◆ **Dataset records**

━━━━

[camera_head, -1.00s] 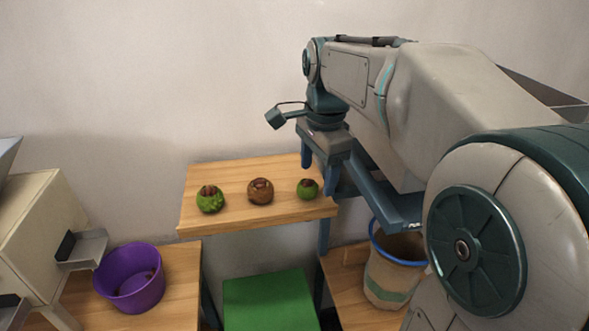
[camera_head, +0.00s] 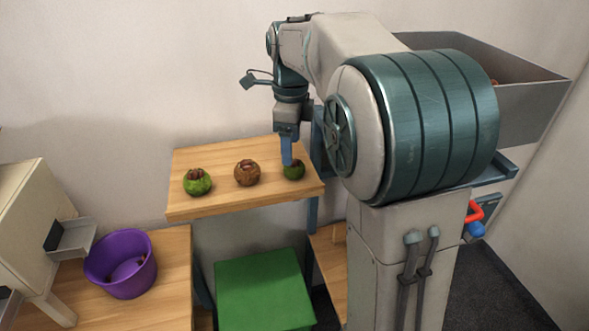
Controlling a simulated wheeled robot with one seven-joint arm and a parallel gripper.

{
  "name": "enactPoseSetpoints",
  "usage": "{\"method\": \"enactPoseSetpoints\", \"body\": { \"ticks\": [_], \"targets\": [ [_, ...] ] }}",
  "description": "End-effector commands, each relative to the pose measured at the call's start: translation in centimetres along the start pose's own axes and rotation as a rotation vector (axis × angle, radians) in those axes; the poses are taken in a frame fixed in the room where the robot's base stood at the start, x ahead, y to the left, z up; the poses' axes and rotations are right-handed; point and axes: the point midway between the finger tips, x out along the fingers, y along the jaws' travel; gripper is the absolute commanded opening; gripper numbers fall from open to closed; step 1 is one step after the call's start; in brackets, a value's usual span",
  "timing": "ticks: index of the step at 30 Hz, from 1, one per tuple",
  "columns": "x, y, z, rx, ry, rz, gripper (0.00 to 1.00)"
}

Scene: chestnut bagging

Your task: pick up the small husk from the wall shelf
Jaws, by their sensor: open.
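Three husks sit in a row on the wooden wall shelf (camera_head: 222,205). The left one is a green husk (camera_head: 197,182) with a brown opening on top. The middle one is a brown husk (camera_head: 247,173). The right one is the small green husk (camera_head: 294,171), the smallest of the three. My gripper (camera_head: 288,162) points down at the right end of the shelf, with its blue fingers at the small husk and overlapping its upper left part in the picture. It is open. I cannot tell whether a finger touches the husk, and the far finger is hidden.
A purple bucket (camera_head: 121,264) stands on a lower wooden table at left, beside a cream machine with a chute (camera_head: 75,240). A green box top (camera_head: 264,291) is below the shelf. A grey bin (camera_head: 510,80) is at right, partly behind my arm.

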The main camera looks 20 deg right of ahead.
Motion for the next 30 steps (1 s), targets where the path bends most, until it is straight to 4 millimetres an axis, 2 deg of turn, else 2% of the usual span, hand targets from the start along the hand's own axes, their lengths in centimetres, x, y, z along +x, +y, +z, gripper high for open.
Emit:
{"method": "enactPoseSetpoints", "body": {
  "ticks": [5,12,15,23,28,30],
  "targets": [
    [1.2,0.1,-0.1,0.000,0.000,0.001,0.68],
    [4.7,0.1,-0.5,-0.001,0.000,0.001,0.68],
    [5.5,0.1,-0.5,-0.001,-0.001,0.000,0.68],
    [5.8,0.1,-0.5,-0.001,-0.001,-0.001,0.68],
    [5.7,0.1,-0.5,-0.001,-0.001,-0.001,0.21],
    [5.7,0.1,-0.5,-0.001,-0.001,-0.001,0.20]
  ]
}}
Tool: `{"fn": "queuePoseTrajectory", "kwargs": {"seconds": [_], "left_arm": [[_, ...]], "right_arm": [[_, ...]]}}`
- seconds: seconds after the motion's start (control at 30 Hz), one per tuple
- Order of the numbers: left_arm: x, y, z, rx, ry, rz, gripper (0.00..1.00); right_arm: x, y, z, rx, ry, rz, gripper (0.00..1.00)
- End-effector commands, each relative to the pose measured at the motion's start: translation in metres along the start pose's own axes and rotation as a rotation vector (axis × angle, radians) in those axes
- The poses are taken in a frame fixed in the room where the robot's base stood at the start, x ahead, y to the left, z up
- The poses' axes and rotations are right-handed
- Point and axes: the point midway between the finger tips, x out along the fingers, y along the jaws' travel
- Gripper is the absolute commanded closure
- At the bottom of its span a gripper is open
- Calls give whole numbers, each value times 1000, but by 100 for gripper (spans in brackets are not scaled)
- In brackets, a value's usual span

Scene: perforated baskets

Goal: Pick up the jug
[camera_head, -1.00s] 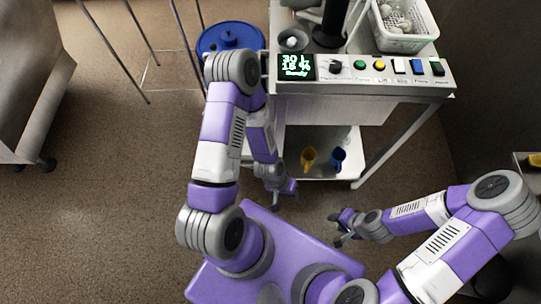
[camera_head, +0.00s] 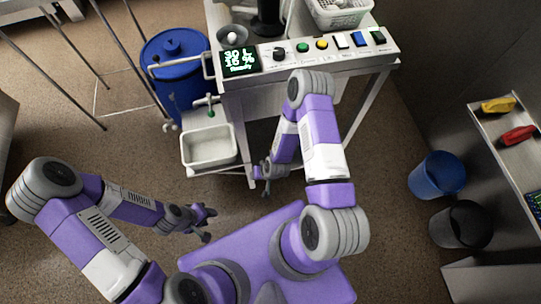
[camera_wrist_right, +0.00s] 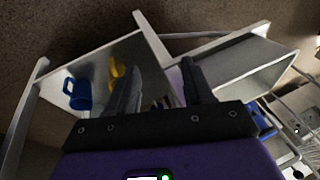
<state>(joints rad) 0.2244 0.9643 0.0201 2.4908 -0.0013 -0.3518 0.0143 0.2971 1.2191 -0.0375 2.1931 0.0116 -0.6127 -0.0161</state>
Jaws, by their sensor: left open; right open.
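Two jug-like vessels show in the right wrist view on the cart's lower shelf: a blue one with a handle (camera_wrist_right: 80,95) and a yellow one (camera_wrist_right: 116,74) beside it. In the head view I cannot make them out behind my right arm. My right gripper (camera_head: 262,182) is beside the cart's front, fingers apart. In the right wrist view, the right gripper (camera_wrist_right: 160,60) is open and empty, with both vessels left of the gap between its fingers; the yellow one is partly behind the left finger. My left gripper (camera_head: 209,224) is open and empty, over the floor left of my base.
The cart's control panel (camera_head: 309,49) is above the shelf, with a white basket (camera_head: 340,13) on top. A white basin (camera_head: 208,147) and a lidded blue drum (camera_head: 172,48) stand left. Blue (camera_head: 437,175) and black (camera_head: 460,224) bins stand right, near a side shelf (camera_head: 500,140).

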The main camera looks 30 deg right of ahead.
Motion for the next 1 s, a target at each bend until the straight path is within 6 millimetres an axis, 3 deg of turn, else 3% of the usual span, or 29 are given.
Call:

━━━━

◆ **Exercise**
Return the number of lines that include the word "midway", and nothing else.

◆ **The answer**
2